### What is needed
Your task is to copy a single run of lines that starts at the line with "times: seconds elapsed" and stops at the line with "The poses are", keeping both ends. Copy nothing else.

### Given material
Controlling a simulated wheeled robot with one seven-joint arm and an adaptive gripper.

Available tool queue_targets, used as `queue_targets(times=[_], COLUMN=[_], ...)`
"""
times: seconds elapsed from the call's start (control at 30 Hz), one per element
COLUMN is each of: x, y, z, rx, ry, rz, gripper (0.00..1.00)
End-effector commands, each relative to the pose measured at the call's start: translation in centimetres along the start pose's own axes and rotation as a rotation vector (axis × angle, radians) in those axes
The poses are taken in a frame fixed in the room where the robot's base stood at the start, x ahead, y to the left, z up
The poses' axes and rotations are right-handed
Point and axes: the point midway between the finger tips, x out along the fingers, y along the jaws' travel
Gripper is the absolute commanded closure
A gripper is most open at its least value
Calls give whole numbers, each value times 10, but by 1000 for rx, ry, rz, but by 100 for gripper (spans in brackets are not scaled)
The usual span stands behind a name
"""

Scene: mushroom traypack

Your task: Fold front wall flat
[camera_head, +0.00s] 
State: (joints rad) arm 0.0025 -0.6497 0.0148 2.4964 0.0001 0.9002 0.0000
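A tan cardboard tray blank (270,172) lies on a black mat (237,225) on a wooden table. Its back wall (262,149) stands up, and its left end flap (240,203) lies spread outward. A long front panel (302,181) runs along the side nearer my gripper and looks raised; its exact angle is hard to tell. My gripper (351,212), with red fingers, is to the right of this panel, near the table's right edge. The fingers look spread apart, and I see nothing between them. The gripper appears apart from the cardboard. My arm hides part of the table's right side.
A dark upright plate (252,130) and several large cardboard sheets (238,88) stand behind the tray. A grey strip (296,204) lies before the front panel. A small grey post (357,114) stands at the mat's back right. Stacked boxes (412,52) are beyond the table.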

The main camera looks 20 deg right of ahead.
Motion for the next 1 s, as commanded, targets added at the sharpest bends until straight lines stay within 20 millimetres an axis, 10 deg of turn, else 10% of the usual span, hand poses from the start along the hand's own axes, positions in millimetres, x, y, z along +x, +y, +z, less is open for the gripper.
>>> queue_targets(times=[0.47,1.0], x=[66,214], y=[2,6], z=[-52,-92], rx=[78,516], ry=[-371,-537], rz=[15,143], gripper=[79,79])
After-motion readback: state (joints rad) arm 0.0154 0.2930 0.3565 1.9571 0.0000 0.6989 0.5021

### Task solution
times: seconds elapsed from the call's start (control at 30 Hz), one per element
COLUMN is each of: x, y, z, rx, ry, rz, gripper (0.00..1.00)
End-effector commands, each relative to the pose measured at the call's start: translation in centimetres along the start pose's own axes and rotation as a rotation vector (axis × angle, radians) in those axes
The poses are taken in a frame fixed in the room where the robot's base stood at the start, x ahead, y to the left, z up

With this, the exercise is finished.